I don't know about a good thing. Many people enjoy the contemporary play style and it's not my place to say they should enjoy the one I like instead.
But for me the main issue is the mechanics of 5E don't work very well dungeon crawling, even as they manage to preempt the areas where exploration mechanics slot in best. Second, one is faced with changed player expectations. Lastly, while both of these could theoretically be changed, and presumably someone has the time and mental energy to play through complex exploration and complex combat, older adventures will still require redesign, because the means of handling these things in older simpler rulesets are different.
At a certain point I think it's better to either play an adventure in the system it's designed for or take its core ideas and rewrite it oneself for the system one is using.
I also fully accept that some people can or believe they can make these changes on the fly because of their experience at running games, but I'll say after decades of running D&D and some reasonable successes as an adventure designer, I haven't personally managed it in a way that's satisfying to me or my players, and I don't think I'm alone in that.

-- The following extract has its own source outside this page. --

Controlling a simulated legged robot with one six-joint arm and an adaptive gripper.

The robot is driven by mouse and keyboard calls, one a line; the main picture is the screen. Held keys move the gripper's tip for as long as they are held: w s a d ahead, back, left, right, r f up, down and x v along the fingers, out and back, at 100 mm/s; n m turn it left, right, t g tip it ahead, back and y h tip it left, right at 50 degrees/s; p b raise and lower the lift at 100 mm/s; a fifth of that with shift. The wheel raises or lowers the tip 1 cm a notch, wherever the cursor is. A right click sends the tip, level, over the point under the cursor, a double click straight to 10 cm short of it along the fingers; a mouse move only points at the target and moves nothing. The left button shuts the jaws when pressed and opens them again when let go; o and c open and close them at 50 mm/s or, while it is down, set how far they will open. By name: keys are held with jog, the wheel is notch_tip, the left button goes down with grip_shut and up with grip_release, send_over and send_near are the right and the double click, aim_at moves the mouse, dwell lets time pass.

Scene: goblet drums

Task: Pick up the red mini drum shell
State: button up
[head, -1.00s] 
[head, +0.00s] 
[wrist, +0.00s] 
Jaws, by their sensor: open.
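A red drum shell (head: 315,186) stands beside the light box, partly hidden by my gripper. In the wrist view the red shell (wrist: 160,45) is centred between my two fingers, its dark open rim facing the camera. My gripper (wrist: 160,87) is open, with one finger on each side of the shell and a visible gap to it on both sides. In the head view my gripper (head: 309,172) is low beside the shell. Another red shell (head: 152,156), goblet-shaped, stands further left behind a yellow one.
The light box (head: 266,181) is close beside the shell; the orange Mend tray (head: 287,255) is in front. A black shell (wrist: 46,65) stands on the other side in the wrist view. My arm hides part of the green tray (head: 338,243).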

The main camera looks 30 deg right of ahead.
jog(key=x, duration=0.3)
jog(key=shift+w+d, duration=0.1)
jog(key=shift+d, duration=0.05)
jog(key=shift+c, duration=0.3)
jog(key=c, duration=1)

I don't know if I can really pull this off, I tried running a string of old Dungeon adventures in a 3.5 game and it went mostly well. But when I tried to run White Plume Mountain in 4e, it was pretty much a disaster; none of the fights were particularly challenging despite my best efforts, and 4e really didn't support exploration the same way 1e did, as 1e relied more on player skill than PC abilities- most PC's didn't
have exploration abilities. So you poke and prod and carefully examine things, and maybe the DM asks for an ability check here and there, but ultimately, it came down to the decisions, you, the player made.
In modern games we have clearly defined skills to notice things and gather information, and you might get a character who has a Feat like Observant or Dungeon Delver that really trivializes ever needing to carry around a 11' pole (if you know, you know). No one has to carry around torches or a bullseye lantern and have to worry about how much light they're bringing- even if you don't have light or dancing lights at will, the existence of continual flame means that someone is selling everburning torches, which, not actually being hot, could be hung on a belt loop or something for permanent hands-free light.
You could try and houserule the stuffing out of the modern game to bring back that old school feel, but at that point, you'd be better off just playing the old game, lol.
(I'm not bringing up Darkvision as a problem, as it has obvious disadvantages for exploration, and in some ways is worse than the old infravision. I'm not one of those people who misses low-light vision, because it was just as trivial to have light sources in 3e, and it was always a mess when you had some people who could see 20' and others who can see 40' with the same light source).
But I have all these old great adventures laying around, and I can't stand most new adventures. Not much I can point to, just, they just don't do it for me. So I'm stuck making my own or mining the past.
Now, the definition of insanity being apt here, I know this probably won't work out very well, but after spending a year and a half exploring a megadungeon where a good 75% of the time I had no idea what I was doing and there were simply no explanations for WTF was even going on, and the rest of the time was being savagely beat up by deadly encounters, I feel I can't do any worse, lol.